One of the reasons for a lack of participation is the notion that believers could jeopardize their witness to the nations if they are patriots to their own. This approach causes believers to avoid being salt and light. It may cost us the opportunity in the future to be a witness to the nations. If we lose our liberty in the U.S., we will not be able to go to the unengaged peoples of the world as easily. The liberty we enjoy in America is because Christians were a part of the formation of the Republic. Christians and non-Christians insisted on religious liberty when they began our country. The American experiment allows believers to express themselves in the public square. This freedom was not permitted in European nations and especially in non-Christian countries of the Middle and Far East. This continues to be the norm in most of the world.

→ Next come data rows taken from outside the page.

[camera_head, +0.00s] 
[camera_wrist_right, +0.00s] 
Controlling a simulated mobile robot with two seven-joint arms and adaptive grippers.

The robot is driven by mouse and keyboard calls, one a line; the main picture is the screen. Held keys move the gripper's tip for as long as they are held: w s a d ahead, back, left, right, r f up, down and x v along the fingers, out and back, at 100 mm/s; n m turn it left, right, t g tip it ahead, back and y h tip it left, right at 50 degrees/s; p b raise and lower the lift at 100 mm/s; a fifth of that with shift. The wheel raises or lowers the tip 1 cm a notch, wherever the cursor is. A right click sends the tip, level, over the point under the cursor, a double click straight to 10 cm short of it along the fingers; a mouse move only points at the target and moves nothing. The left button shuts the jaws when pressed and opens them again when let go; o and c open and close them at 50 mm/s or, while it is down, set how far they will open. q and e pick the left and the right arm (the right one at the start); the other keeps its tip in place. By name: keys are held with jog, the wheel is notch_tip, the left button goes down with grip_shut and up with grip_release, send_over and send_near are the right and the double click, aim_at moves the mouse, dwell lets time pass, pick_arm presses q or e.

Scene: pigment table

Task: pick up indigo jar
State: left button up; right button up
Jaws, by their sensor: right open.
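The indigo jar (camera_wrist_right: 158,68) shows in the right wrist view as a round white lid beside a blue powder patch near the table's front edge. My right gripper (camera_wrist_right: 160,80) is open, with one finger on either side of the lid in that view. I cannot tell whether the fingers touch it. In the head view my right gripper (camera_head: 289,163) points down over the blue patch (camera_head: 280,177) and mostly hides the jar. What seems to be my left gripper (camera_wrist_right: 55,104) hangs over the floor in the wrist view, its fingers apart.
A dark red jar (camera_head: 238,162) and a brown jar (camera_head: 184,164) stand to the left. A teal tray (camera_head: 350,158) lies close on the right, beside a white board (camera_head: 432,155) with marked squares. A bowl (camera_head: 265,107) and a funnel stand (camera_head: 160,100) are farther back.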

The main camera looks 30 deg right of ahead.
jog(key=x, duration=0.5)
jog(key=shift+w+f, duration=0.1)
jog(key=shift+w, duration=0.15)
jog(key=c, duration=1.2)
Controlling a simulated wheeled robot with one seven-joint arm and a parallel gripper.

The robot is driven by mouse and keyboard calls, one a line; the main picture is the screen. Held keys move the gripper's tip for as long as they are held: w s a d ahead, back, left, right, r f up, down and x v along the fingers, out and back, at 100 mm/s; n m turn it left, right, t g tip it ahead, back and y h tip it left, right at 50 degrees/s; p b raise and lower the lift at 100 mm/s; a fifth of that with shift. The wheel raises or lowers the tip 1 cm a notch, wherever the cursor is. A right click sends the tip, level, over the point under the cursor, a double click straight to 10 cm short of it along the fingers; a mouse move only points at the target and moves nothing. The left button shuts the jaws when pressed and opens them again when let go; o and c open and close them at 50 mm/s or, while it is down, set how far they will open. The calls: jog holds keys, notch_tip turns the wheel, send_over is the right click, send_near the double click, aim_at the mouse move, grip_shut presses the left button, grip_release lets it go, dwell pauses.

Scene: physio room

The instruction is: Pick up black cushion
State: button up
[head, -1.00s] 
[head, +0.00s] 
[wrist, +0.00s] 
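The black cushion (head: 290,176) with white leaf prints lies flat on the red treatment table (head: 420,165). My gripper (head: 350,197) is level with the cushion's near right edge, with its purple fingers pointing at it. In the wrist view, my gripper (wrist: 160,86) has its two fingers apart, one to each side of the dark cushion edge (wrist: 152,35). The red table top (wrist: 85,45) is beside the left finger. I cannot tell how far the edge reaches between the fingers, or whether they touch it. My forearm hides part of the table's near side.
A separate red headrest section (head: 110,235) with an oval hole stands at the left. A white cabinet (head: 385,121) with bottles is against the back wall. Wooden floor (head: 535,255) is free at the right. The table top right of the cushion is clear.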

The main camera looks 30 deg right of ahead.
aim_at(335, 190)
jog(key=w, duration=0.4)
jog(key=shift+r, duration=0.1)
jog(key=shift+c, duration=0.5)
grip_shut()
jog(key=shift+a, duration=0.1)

Critics of political involvement like to point to Jesus as someone who did not seek to change a very oppressive government. The Apostle Paul lived under one of the cruelest rulers ever to wear the crown. He said to pray for kings and obey the law. However, the biblical ethic of civic involvement does not violate Jesus’ example or Paul’s teachings. Jesus did not come to change a political system; He came to die for our sins and resurrect to be Lord of all. Paul’s primary purpose was to advance the gospel within his context. Jesus and Paul did not directly confront many social ills. Yet it would be foolish to think that because Paul did not write explicitly against slavery that he endorsed it. Or because Jesus said to pay taxes when they were owed that he favors an oppressive redistribution of wealth. The outgrowth of individual salvation helps shape a collective culture of justice and biblical morality.

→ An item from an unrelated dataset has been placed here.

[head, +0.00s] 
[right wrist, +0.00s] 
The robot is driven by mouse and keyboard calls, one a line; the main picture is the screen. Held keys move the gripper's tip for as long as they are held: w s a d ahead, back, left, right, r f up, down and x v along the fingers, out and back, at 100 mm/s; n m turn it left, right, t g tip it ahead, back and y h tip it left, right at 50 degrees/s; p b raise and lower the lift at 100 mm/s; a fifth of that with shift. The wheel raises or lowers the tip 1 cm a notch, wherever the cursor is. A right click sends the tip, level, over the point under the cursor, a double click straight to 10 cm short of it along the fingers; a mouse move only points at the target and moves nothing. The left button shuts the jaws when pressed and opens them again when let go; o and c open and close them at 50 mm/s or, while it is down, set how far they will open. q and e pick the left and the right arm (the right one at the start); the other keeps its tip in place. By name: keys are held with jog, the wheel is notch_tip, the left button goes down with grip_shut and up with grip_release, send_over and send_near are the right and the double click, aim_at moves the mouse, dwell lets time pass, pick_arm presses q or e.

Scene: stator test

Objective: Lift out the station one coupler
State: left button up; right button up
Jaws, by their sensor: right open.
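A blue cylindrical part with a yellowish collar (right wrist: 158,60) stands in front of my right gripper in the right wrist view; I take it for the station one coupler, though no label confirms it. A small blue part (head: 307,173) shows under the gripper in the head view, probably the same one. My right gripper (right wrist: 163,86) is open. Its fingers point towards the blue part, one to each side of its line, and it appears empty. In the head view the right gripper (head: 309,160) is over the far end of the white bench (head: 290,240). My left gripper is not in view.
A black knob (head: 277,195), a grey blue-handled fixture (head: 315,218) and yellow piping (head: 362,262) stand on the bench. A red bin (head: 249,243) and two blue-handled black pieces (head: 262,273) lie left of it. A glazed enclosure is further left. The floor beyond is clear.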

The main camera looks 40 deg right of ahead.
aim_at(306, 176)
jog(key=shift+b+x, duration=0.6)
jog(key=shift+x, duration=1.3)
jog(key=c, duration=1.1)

The Bible clearly teaches that God is interested in nations. He chose Abraham to start one. The Old Testament is replete with references about God’s judgment on nations for their sins. Nations can either be ethnic sub-divisions of races or geo-political groupings. Either way, God deals with nations according to how they deal with him—Psalm 9:17. To dismiss this teaching from God’s Word will bring a swift reckoning.
America is different from the nations in biblical times. We can participate in the decision making process. The people can make the choice to have moral laws that are based on biblical principles or to reject them. The Republic formed by our founding fathers was based on a Judeo-Christian foundation. By our decisions we determine how God relates to us as a geo-political entity known as a nation. Our national relationship with Israel can have an effect on our immediate future. There are critics who hold that the state of Israel now in existence isn’t the one God is speaking of in scripture. My answer is that the Jewish people who are there are still descendants of Abraham! He blesses those who bless them and curses those who curse them.
We are in a conundrum. In the presidential election we have a man who says he is a Christian yet rejects marriage’s definition as between one man and one woman. He also affirms the taking of life through abortion. The other candidate is a practicing member of a cult. As one wit quipped, “We are not electing a theologian in chief. We are electing a commander in chief.” We cannot abdicate the right to vote that has been purchased by the blood of our nation’s sons and daughters. It is not the lesser of two evils we have to choose from. As Christians, what are we to do? We must realize the ballot is to be cast for the one who will move our nation in a more biblically responsible direction.
Religious liberty, freedom of speech, traditional marriage, abortion and many other issues are at stake in this election. Our nation’s direction will be determined for the foreseeable future. More grievously, we could move ourselves away from the favor of God. We must pray for God’s grace and mercy. Participate as a believer. Vote your biblical convictions.